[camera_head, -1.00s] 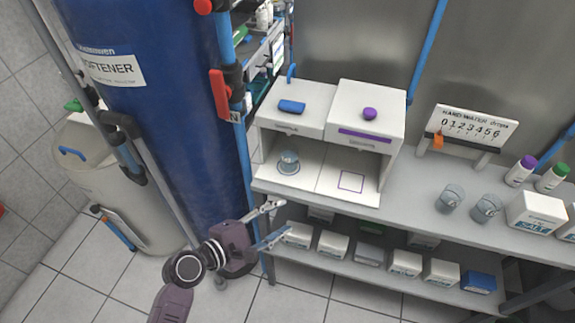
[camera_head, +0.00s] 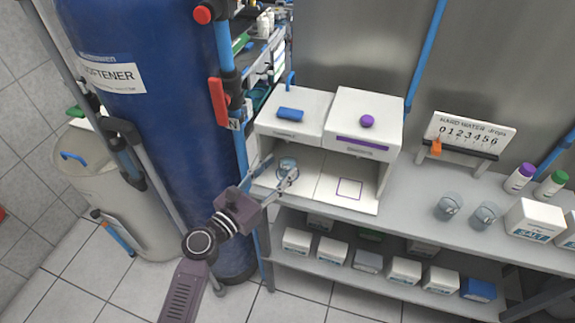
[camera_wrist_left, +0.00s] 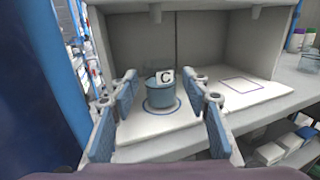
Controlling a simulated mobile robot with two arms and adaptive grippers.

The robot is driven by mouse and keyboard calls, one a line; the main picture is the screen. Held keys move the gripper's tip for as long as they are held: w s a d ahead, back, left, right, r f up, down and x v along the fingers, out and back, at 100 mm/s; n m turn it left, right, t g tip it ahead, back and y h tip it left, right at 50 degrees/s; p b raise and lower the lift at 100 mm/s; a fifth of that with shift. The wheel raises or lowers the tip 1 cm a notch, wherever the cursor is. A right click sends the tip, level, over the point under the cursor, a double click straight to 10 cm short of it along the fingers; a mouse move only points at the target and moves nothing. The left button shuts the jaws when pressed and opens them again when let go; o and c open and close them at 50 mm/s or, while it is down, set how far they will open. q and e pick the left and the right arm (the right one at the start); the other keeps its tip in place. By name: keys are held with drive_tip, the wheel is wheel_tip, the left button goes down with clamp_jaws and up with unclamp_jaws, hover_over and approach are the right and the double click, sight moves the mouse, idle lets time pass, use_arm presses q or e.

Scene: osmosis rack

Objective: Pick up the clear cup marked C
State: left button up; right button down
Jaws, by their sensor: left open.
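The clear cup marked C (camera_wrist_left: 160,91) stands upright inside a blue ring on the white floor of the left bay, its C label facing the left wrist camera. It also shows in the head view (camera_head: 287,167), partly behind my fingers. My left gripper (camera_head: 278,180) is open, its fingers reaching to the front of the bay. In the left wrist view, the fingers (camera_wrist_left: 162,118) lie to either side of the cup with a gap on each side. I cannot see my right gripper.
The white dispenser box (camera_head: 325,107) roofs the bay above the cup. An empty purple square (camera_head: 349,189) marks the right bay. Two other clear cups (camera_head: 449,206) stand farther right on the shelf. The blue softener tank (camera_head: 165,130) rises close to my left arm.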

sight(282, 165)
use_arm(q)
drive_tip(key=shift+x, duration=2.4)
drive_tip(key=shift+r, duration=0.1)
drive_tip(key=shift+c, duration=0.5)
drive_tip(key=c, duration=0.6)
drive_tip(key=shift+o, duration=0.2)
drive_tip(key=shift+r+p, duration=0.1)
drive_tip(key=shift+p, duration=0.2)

Brief:
Write out nothing but the lines from the start of the data through the line with "Controlling a simulated". Leave out the pictures.

Reply:
[camera_head, -1.00s] 
[camera_head, +0.00s] 
[camera_wrist_left, +0.00s] 
Controlling a simulated mobile robot with two arms and adaptive grippers.

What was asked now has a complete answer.